Margaret Merwin Patch papers, 1885-1988
Patch, Margaret Merwin,
b. 1894
d. 1987
Arts administrator
Shelburne Falls, Massachusetts
Collection size: 11.0 linear ft.
Collection Summary: Biographical material, diaries, photographs, letters, writings, printed material, and subject files concerning crafts organizations document Patch's life and career as a crafts administrator.
Biographical documents and files on family members, 1890-1982, include material on Patch's sister, illustrator Hester Merwin Ayers. Three diaries date from 1912-1926. Photographs include a Patch family album, 1918- 1923, photographs of Patch, 1915-1985, and of family members, friends, residences, 1885-1973, and of various crafts objects.

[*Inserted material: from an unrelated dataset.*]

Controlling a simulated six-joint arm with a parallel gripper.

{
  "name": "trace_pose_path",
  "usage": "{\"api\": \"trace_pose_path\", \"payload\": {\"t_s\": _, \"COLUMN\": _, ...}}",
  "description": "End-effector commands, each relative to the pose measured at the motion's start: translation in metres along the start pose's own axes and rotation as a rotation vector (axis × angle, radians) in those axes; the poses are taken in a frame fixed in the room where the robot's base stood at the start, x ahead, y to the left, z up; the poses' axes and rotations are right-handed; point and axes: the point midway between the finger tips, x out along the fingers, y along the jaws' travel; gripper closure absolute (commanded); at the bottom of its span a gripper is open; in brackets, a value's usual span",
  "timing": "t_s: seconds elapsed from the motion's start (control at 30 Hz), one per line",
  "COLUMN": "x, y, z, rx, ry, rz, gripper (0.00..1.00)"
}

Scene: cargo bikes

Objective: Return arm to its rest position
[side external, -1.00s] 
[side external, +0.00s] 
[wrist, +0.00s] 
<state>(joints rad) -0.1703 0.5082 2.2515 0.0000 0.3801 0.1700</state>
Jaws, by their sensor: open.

There are miscellaneous letters to Patch, 1928-1986, and correspondent files concerning Dorothy Johnson, Frances and Mary Schimpff, Beatrice Wood, and Aileen Osborn Webb, including photographs of Webb and a copy of her memoir Almost A Century (1977). Miscellaneous writings by Patch, 1903-1979, primarily concern crafts.
Subject files, 1934-1988, contain letters, notes, financial records, printed material, and photographs concerning her travel, and crafts organizations including Aid to Artisans, American Craftsmen's Council, Atlantic Center for the Arts, Canadian Crafts Council, Cranbrook School, Massachusetts Crafts Council, and Shelburne Falls Art Center (including an audio tape). A file on the World Crafts Council contains material concerning crafts administrators Kamaladevi Chattopadhyay, Kenji and Chika Fujimori, Ake H. Huldt, and James Plaut. Printed material, 1957-1985, includes clippings about Patch, exhibition announcements and catalogs, booklets and books, including The Crafts of The Modern World by Patch, Webb and Rose Slivka.
Biographical/Historical Note: Crafts administrator; Mass. and New Smyrna, Fla. Studied at the Univ. of Chicago Graduate School of Commerce and Administration Columbia University. She married George Patch in 1930 and alternated residence between New York, Shelburne Falls, Mass., and Cranbrook, where she studied painting under Zoltan Sepeshy and Wallace Mitchell.
Her affiliation with the American Craftsmen's Council led to her work with other crafts organizations. In 1960, she made a year-long trip around the world, laying the foundation for the World Crafts Council, which was formally established in 1964, with the aid of her colleague Aileen Osborn Webb.
Donated 1987 by Linda M. Walker as personal representative of Patch's estate.